EXERCISE DETAILS =
Drop the pictures; give again exactly the lines from the one holding "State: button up" through the end of the data.

DATA EXTRACT =
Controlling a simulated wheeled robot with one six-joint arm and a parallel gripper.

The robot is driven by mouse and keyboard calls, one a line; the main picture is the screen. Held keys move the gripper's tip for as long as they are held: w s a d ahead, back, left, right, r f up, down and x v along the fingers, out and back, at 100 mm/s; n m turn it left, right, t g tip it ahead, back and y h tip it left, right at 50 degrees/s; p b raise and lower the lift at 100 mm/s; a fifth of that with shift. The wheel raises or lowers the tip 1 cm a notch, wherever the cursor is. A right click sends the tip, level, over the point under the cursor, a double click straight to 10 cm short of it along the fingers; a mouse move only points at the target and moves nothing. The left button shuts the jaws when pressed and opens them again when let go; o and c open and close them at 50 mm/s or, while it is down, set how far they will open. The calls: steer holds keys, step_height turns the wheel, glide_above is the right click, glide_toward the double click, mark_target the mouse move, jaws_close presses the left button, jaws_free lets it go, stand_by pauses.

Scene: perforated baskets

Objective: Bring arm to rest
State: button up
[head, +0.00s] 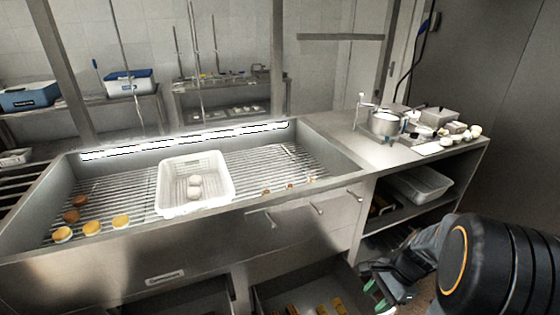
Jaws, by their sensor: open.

TASK RESPONSE =
State: button up
[head, +0.00s] 
Jaws, by their sensor: open.

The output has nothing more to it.